(Information supplied)
- - -

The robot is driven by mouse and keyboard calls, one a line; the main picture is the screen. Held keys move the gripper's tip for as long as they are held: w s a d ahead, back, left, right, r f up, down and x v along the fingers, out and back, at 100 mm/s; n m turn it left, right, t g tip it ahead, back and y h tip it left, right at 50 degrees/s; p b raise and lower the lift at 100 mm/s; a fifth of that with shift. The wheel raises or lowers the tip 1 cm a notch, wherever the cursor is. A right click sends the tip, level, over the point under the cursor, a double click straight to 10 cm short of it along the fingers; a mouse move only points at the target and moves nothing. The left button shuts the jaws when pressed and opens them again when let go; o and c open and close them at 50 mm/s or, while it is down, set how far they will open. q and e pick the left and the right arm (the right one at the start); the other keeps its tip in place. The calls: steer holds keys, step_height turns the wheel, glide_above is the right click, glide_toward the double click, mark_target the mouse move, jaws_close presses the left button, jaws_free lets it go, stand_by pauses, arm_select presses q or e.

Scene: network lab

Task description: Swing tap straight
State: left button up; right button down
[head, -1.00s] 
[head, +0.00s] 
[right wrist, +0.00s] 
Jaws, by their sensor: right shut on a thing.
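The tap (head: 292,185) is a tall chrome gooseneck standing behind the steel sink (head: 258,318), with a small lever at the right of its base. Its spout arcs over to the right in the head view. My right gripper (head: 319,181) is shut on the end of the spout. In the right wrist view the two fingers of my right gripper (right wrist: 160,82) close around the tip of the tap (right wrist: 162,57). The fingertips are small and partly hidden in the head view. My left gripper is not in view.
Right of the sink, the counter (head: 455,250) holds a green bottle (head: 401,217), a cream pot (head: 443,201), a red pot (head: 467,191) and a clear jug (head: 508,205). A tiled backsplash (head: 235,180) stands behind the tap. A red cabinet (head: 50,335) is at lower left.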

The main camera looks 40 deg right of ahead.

- - -

(Description of the task) Your task is to repeat the data exactly, with nothing left out.

(Result of the exercise)
The robot is driven by mouse and keyboard calls, one a line; the main picture is the screen. Held keys move the gripper's tip for as long as they are held: w s a d ahead, back, left, right, r f up, down and x v along the fingers, out and back, at 100 mm/s; n m turn it left, right, t g tip it ahead, back and y h tip it left, right at 50 degrees/s; p b raise and lower the lift at 100 mm/s; a fifth of that with shift. The wheel raises or lowers the tip 1 cm a notch, wherever the cursor is. A right click sends the tip, level, over the point under the cursor, a double click straight to 10 cm short of it along the fingers; a mouse move only points at the target and moves nothing. The left button shuts the jaws when pressed and opens them again when let go; o and c open and close them at 50 mm/s or, while it is down, set how far they will open. q and e pick the left and the right arm (the right one at the start); the other keeps its tip in place. The calls: steer holds keys, step_height turns the wheel, glide_above is the right click, glide_toward the double click, mark_target the mouse move, jaws_close presses the left button, jaws_free lets it go, stand_by pauses, arm_select presses q or e.

Scene: network lab

Task description: Swing tap straight
State: left button up; right button down
[head, -1.00s] 
[head, +0.00s] 
[right wrist, +0.00s] 
Jaws, by their sensor: right shut on a thing.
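The tap (head: 292,185) is a tall chrome gooseneck standing behind the steel sink (head: 258,318), with a small lever at the right of its base. Its spout arcs over to the right in the head view. My right gripper (head: 319,181) is shut on the end of the spout. In the right wrist view the two fingers of my right gripper (right wrist: 160,82) close around the tip of the tap (right wrist: 162,57). The fingertips are small and partly hidden in the head view. My left gripper is not in view.
Right of the sink, the counter (head: 455,250) holds a green bottle (head: 401,217), a cream pot (head: 443,201), a red pot (head: 467,191) and a clear jug (head: 508,205). A tiled backsplash (head: 235,180) stands behind the tap. A red cabinet (head: 50,335) is at lower left.

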The main camera looks 40 deg right of ahead.

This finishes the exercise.